With 46 walks and just 31 strikeouts, Antonelli was one of six players in the system to walk more than they struck out and placed third in the organization in walks per game.
"Very good idea with the bat," 2006 Eugene manager Doug Dascenzo said. "The on base percentage was way up this year and very good for a first full season. There are a couple of things he needs to do at third base – I think he needs to get a little quicker and increase his range a little bit but he will be fine. Great speed and a hard-nosed ballplayer."
He had two different stints where he safely reached base in ten or more games. One concern was his average against left-handed pitching. For some reason he seldom received a good look at the ball when they pounded the outside corner and could only make southpaws pay when they hit too much of the plate.

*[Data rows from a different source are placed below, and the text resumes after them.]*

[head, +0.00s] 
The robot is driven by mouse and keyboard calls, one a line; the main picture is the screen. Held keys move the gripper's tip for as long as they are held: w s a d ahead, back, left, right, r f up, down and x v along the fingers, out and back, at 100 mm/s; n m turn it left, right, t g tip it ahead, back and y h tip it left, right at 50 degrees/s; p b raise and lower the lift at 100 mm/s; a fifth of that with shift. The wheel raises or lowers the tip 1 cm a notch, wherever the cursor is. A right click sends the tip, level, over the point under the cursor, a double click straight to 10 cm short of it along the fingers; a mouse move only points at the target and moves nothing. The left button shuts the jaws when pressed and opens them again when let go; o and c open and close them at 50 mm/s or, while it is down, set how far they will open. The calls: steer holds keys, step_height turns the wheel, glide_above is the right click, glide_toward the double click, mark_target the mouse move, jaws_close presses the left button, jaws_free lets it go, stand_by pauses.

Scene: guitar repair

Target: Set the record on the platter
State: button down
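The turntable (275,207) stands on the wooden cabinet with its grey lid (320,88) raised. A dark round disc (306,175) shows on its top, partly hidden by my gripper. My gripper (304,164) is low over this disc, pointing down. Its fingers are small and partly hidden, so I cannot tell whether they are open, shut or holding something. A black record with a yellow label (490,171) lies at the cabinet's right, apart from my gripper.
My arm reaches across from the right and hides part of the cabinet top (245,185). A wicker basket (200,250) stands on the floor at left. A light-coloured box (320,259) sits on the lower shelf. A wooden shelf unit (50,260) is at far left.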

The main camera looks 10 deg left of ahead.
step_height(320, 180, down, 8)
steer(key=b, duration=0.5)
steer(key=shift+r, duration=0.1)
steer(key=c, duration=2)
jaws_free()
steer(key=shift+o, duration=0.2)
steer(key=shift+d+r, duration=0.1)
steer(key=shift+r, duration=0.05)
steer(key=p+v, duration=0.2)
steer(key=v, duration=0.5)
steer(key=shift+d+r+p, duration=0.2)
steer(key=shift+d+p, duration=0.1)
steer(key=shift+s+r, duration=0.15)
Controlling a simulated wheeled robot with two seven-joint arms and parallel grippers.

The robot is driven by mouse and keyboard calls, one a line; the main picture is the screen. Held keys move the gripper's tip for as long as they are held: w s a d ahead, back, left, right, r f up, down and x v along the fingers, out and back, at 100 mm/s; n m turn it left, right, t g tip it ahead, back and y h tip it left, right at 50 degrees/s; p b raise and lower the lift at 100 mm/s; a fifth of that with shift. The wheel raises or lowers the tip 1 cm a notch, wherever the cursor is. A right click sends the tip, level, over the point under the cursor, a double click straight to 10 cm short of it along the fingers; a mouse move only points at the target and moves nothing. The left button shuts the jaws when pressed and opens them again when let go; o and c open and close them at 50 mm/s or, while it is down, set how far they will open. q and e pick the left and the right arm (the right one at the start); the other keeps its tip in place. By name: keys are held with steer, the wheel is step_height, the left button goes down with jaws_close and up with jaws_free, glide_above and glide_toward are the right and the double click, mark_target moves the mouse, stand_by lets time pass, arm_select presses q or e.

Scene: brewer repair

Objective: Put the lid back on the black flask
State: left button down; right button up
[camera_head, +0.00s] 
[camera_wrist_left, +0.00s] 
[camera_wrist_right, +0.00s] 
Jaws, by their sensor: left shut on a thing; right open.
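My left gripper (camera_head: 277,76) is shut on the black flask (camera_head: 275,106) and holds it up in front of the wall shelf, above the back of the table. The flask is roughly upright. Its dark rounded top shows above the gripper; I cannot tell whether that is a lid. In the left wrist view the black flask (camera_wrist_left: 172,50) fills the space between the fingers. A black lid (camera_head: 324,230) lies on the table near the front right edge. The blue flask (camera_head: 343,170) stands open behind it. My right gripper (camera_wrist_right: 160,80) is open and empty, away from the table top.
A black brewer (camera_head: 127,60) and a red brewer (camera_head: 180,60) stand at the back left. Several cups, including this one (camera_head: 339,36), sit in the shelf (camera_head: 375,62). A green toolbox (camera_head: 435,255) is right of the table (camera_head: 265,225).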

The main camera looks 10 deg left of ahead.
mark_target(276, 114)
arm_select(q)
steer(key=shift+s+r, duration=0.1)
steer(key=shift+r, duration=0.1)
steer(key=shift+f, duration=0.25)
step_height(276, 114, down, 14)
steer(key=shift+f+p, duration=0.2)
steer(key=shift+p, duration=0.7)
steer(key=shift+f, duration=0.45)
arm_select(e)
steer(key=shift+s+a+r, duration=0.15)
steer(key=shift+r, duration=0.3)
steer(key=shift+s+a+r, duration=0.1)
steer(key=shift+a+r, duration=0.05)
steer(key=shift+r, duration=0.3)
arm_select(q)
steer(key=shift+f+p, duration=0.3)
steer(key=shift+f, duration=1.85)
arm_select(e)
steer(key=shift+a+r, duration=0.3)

Antonelli also added 38 runs scored and nine stolen bases in ten attempts. While he has the speed to steal some bags, he lacks the first step quickness to be a consistent threat at this time. He worked incessantly with Doug Dascenzo, a base running coach prior to his assignment as the team's manager, and learned to pick up the pitcher's actions better but his ability to quickly accelerate to top speed remains a work in progress.
"Matt's been everything so far that we thought he'd be," Fuson explained. "He's showing off all his skills, as far as his legs, his arm, his athleticism and his patience, discipline and knowledge of the strike zone, and it's all showing up for him. He's getting his knocks, scoring runs. He's been a big contributor. He has a solid approach at the plate."
He has a smooth stroke and is a tailor-made to produce instructional videos on hand positioning and keeping his elbow up. He locks and loads before releasing through an easy swing – one that carries a level plane.
"We tweaked a couple of things in his swing and he showed the aptitude to make the adjustments," former Eugene hitting coach Matt Howe said. "I was happy with his progression. He was driving the ball better and has always had good plate discipline."
The one area of his game that didn't develop as many had hoped was power. Twenty-four percent of his hits went for extra bases while playing in Eugene and none left the park. He has a level swing and will take what he is given, punching balls into the opposite field when necessary. But, the 12 doubles he amassed came more from line drives that made it to the wall rather than hard hit liners that ricocheted off the wall.
He went to the Padres' Instructional League to add a hint of loop to his swing to take advantage of his ability to make contact. His first homer came during that time and he added three doubles and two sacrifice flies.
"We feel like he's a good enough hitter that he will grow into power," said Gayton. "We were concerned coming into the draft that he wasn't going to be available for us."
Playing third base, the lack of power is his biggest detriment. While he profiles nicely as an on base machine, his value diminishes at third base – normally considered a power position.
Antonelli spent most of the season at the hot corner, playing several games at second base when he was moved up to Fort Wayne late in the year. He has solid defensive skills and range but profiles better to second because he doesn't profile as the heavy hitter that third base is generally known for producing. It was evident that the switch was in the works but became clear when he lined up nearly exclusively at second base at the Padres' Instructional League.
He may end up at third base again next year but will likely settle in at second base or move to centerfield in the future. As a former shortstop, the infield would be preferred.
If there is a word to describe the former Wake Forest product it is intangibles. He does the little things right and has impeccable makeup. There is no doubting his abilities and work ethic will allow him to reach the major leagues but there is still work to do.
ETA: Antonelli won't be fast-tracked and will be given ample time to develop properly. The power issue isn't as big a deal when he is playing second base and he certainly has more than he showed this past year. The assets that are truly coveted – reaching base, being a table-setter and moving runners over while increasing his quickness – will ultimately decide his timetable.